The Tumble ideas don't really help the Swashbuckler PC since her Tumble skill is the best of all, but in general...)

Greyfeld
2010-09-01, 11:22 PM
Well, for one, you could make it so that items like that ruin stealth checks. I don't know about you, but it seems to me like a pair of big-ass wings like that would make noise while flying. Which means if you put sections that require sneaking, using them would be bad for the characters, and might force them to fall back on their skill list.

Also, any place indoors where one can't use the wingspan (or ceilings are too low to make any use of flight).

If you give them flying enemies to fight against, Tumble still remains useful even in aerial combat.

Keep in mind, also, if you force them to fight on the ground (maybe they're fighting during a thunder storm and the wind is too strong to effectively fight in the air), balance checks are required in certain terrain to keep their footing.

ffone
2010-09-02, 01:39 AM
Well, for one, you could make it so that items like that ruin stealth checks. I don't know about you, but it seems to me like a pair of big-ass wings like that would make noise while flying. Which means if you put sections that require sneaking, using them would be bad for the characters, and might force them to fall back on their skill list.

Also, any place indoors where one can't use the wingspan (or ceilings are too low to make any use of flight).

If you give them flying enemies to fight against, Tumble still remains useful even in aerial combat.

Keep in mind, also, if you force them to fight on the ground (maybe they're fighting during a thunder storm and the wind is too strong to effectively fight in the air), balance checks are required in certain terrain to keep their footing.

Thanks for the suggestions.

Yes, Tumble is still useful, as nothing in its description prohibits use with other movement types. I'm looking for ways to make those *other* skills useful, and one idea was to apply them to be used like tumble.

I'm not too inclined for stealth penalties b/c:

1. If anything I thought it'd be quieter than having boots on the ground.
2. Its price follows the typical formula of 1,800 x (spell level 3) x (caster level 5) x (duration factor 2) so I don't want to make it act differently than the wingless Fly spell. Doing this is a sure way to make players very paranoid and boring and vague with any items they design the fluff text of themselves.
3. Suddenly I'd need to apply these rules to all the winged monsters out there.
4. It doesn't do much for the original problem - in my experience stealth is rarely a part of jump and climb checks.

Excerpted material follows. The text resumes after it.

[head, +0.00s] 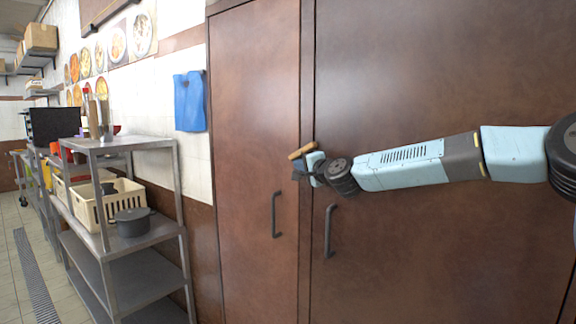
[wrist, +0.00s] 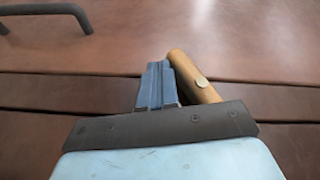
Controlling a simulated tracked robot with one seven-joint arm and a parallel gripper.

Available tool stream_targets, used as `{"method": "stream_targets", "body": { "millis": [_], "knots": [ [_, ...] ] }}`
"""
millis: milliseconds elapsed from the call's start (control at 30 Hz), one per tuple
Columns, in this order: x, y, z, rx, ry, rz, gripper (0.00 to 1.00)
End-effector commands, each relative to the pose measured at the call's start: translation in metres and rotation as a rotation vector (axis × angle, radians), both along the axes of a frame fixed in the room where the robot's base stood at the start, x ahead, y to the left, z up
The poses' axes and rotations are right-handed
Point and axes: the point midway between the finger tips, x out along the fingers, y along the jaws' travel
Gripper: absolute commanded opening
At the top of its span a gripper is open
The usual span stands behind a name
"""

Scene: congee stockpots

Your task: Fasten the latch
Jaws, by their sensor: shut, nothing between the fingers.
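The latch (head: 302,150) is a short wooden bar at the seam between two brown cabinet doors. It is tilted in the head view, with its right end higher. In the wrist view the latch (wrist: 196,78) shows a round brass-coloured pivot and lies just right of the fingers, slanting. My gripper (head: 298,172) is shut and empty, just below the latch in the head view. In the wrist view its blue-grey fingers (wrist: 157,68) are close together beside the latch; I cannot tell whether they touch it. The gripper's body hides the latch's lower end there.
The left door (head: 245,120) and right door (head: 430,240) look closed, with dark handles (head: 276,215) and (head: 329,231) below the latch. A metal shelf rack (head: 150,270) with a cream crate and a grey pot stands at the left. A blue cloth (head: 190,101) hangs on the wall.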

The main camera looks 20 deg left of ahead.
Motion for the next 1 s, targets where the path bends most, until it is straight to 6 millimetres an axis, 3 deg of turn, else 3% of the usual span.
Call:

Inclement weather is a great idea. Also maybe an improved version of Wind Wall that can impede creatures larger than Small - if such a spell existed in the campaign world, it'd be very logical (i.e. non-metagamey) for a flying spellcaster (like a dragon) to have and use it, for dealing with flying enemies.

Devils_Advocate
2010-09-04, 11:11 AM
Your concern strikes me as akin to wishing to keep melee combat worthwhile in a modern setting in which firearms are available. And if you want to go out of your way to make a wide variety of character concepts viable, that sort of thing is fine. But realistically, some skills are going to me made obsolete by the availability of tools or other approaches. (The Heal skill is another example in D&D 3.5.)

Other times, a skill will only be particularly useful to a few characters: e.g., Survival for those with the Track feat. That's fine; an option being a good choice in only a few builds is a perfectly normal part of the d20 System.

(Now, freedom of movement I dislike just because it's the one spell I know of that allows a character to completely auto-win an opposed check. Even Spot retains some usefulness against invisible creatures...)

unimaginable
2010-09-04, 05:19 PM
It's possible to make using magic either impossible or a bad idea in certain areas. Antimagic field is the most obvious... more awesome could be an alarm system activated by magic-detection equipment.

ffone
2010-09-04, 05:45 PM
Your concern strikes me as akin to wishing to keep melee combat worthwhile in a modern setting in which firearms are available. And if you want to go out of your way to make a wide variety of character concepts viable, that sort of thing is fine. But realistically, some skills are going to me made obsolete by the availability of tools or other approaches. (The Heal skill is another example in D&D 3.5.)

Other times, a skill will only be particularly useful to a few characters: e.g., Survival for those with the Track feat. That's fine; an option being a good choice in only a few builds is a perfectly normal part of the d20 System.

(Now, freedom of movement I dislike just because it's the one spell I know of that allows a character to completely auto-win an opposed check. Even Spot retains some usefulness against invisible creatures...)


Thanks, although, a skill being only useful to a few characters (survival/Track and search/Trapfinding, etc.) is fine with me - it's when it becomes obsolete to the characters who do have it that I'm concerned. This is sort of the reverse case - skills like Jump that are generally useful to most characters at low levels, and then no one at high levels. Tracking stays useful if the trackees use magic to foil scrying.

Also agreed that FoM should probably be +20 or something to the checks rather than auto-win.